If your site can be accessed via multiple URLs (like example.com, www.example.com) then relative links (like /node/1 ) will generated the "Permission restrictions deny you access to this broken link." error in the broken links report when you access the page from a different host than when the page with the link was scanned (and the link is broken).

It looks like the basic problem is that linkchecker is converting relative/local links to absolute links, and checking those. When generating the Broken Link report, it checks that the link is still on the page (comments say to avoid information linkage in case the page changed with a permission change). If the report was accessed from a different host name then when the links were checked, the conversion to absolute links will differ, and the before mentioned error results.

It would seem that linkchecker could save the link as a relative URL (probably relative to the sites Base URL) these false permission errors could be eliminated. It might be needed to keep both the relative and absolute URLs.

Comments

hass’s picture

Category: Bug report » Support request
Status: Active » Fixed

This is a known issue. See the readme and set your base url variable, please.

Richard Damon’s picture

My issue isn't what the README describes, but it does seem to fix the problem. Cron isn't having the problem, and in fact Cron.php is being accessed over the internet from another machine, so it is using a real URL.

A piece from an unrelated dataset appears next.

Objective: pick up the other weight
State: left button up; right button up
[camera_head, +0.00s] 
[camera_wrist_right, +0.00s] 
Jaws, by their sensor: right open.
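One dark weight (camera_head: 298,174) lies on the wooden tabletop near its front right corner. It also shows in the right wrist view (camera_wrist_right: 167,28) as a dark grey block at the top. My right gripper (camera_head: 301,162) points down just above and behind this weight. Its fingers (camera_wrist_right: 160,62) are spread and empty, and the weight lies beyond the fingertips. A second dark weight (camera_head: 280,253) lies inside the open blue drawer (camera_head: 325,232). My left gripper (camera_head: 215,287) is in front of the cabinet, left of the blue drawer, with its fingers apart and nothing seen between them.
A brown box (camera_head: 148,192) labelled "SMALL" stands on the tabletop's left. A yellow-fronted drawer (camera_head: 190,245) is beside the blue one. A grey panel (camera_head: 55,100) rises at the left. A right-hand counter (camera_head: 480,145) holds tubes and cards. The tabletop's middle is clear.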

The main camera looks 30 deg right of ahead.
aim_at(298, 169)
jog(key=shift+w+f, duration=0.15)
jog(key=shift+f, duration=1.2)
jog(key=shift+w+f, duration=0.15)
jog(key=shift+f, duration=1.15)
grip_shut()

I will have to document that I have done this, as it will require a new step in my normal work flow of bringing up new major versions of my sites,
1) Start with site at example.com and www.example.com (because some people just assume you need the www)
2) Build new version of site at new.example.com, keeping old site still running. (perhaps starting from a clone of the site).
3) shortly before being ready to switch, and as an alias to original version, old.example.com
4) Test that old.example.com still works and links keep you on old.example.com (i.e., find any local links that weren't made relative).
5) Perform any last minute migration from old to new.
6) When ready to release, change example.com and www.example.com to the root of new.example.com

I will need to change settings.php when I change domain names, and testing old.example.com will be harder, unless I let Drupal to start to kick people over to old.

hass’s picture

I strongly suggest to run pathologic and for ckeditor the internal link plugin... That saves you 98% of the headaches moving/switching between dev/staging/production systems.

Status: Fixed » Closed (fixed)

Automatically closed - issue fixed for 2 weeks with no activity.